▸ **What you are asked to do**
Copy each line below exactly and leave the pictures out.

▸ **Data lines**
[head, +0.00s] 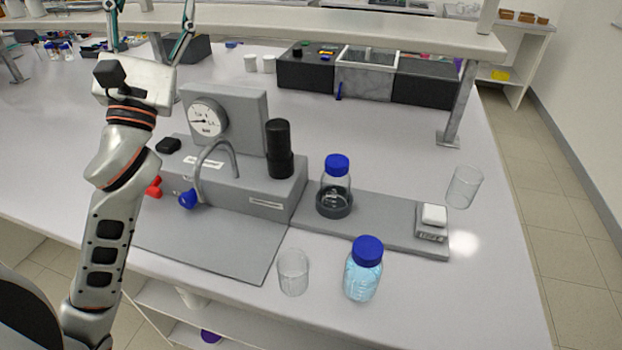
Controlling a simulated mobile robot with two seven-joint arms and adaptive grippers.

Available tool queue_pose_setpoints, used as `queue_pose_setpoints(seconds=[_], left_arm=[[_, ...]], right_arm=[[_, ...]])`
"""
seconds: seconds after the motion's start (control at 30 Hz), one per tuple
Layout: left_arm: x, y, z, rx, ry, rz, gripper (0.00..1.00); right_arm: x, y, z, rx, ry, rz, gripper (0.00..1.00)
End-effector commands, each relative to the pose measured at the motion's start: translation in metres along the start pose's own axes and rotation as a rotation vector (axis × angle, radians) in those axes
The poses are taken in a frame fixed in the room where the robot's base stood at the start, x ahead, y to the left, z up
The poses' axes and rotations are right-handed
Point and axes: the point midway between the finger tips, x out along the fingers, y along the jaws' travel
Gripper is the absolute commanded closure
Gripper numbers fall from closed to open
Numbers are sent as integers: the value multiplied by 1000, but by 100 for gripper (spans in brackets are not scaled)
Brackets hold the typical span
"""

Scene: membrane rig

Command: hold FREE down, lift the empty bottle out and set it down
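The empty clear bottle (336,182) with a blue cap stands upright in a dark ring holder (334,207) on the grey base plate. The FREE key is a white button (434,214) on a small labelled block at the plate's right end; the label is too small to read surely. My left gripper (150,8) is at the upper left, behind the gauge, fingers spread and empty, far from both bottle and button. Its tips reach the picture's top edge. My right gripper is not in view.
A blue-capped bottle of light blue liquid (363,272) and a clear beaker (293,272) stand in front. Another glass (464,187) is at right. A pressure gauge (207,118), curved pipe (212,170) and black cylinder (280,148) rise left of the bottle. A shelf (400,32) spans the back.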

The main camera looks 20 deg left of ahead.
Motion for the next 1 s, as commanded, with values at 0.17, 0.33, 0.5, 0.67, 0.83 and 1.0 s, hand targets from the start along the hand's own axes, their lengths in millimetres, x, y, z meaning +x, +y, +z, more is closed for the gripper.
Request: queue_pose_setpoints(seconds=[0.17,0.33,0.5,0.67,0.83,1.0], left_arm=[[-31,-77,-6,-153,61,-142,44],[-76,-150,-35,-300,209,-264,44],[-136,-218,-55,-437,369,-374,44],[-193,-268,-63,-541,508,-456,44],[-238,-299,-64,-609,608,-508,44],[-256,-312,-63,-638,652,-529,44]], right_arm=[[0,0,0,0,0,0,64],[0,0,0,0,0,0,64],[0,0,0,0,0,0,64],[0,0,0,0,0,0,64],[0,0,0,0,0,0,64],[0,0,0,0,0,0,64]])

▸ **Reply**
[head, +0.00s] 
Controlling a simulated mobile robot with two seven-joint arms and adaptive grippers.

Available tool queue_pose_setpoints, used as `queue_pose_setpoints(seconds=[_], left_arm=[[_, ...]], right_arm=[[_, ...]])`
"""
seconds: seconds after the motion's start (control at 30 Hz), one per tuple
Layout: left_arm: x, y, z, rx, ry, rz, gripper (0.00..1.00); right_arm: x, y, z, rx, ry, rz, gripper (0.00..1.00)
End-effector commands, each relative to the pose measured at the motion's start: translation in metres along the start pose's own axes and rotation as a rotation vector (axis × angle, radians) in those axes
The poses are taken in a frame fixed in the room where the robot's base stood at the start, x ahead, y to the left, z up
The poses' axes and rotations are right-handed
Point and axes: the point midway between the finger tips, x out along the fingers, y along the jaws' travel
Gripper is the absolute commanded closure
Gripper numbers fall from closed to open
Numbers are sent as integers: the value multiplied by 1000, but by 100 for gripper (spans in brackets are not scaled)
Brackets hold the typical span
"""

Scene: membrane rig

Command: hold FREE down, lift the empty bottle out and set it down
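The empty clear bottle (336,182) with a blue cap stands upright in a dark ring holder (334,207) on the grey base plate. The FREE key is a white button (434,214) on a small labelled block at the plate's right end; the label is too small to read surely. My left gripper (150,8) is at the upper left, behind the gauge, fingers spread and empty, far from both bottle and button. Its tips reach the picture's top edge. My right gripper is not in view.
A blue-capped bottle of light blue liquid (363,272) and a clear beaker (293,272) stand in front. Another glass (464,187) is at right. A pressure gauge (207,118), curved pipe (212,170) and black cylinder (280,148) rise left of the bottle. A shelf (400,32) spans the back.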

The main camera looks 20 deg left of ahead.
Motion for the next 1 s, as commanded, with values at 0.17, 0.33, 0.5, 0.67, 0.83 and 1.0 s, hand targets from the start along the hand's own axes, their lengths in millimetres, x, y, z meaning +x, +y, +z, more is closed for the gripper.
Request: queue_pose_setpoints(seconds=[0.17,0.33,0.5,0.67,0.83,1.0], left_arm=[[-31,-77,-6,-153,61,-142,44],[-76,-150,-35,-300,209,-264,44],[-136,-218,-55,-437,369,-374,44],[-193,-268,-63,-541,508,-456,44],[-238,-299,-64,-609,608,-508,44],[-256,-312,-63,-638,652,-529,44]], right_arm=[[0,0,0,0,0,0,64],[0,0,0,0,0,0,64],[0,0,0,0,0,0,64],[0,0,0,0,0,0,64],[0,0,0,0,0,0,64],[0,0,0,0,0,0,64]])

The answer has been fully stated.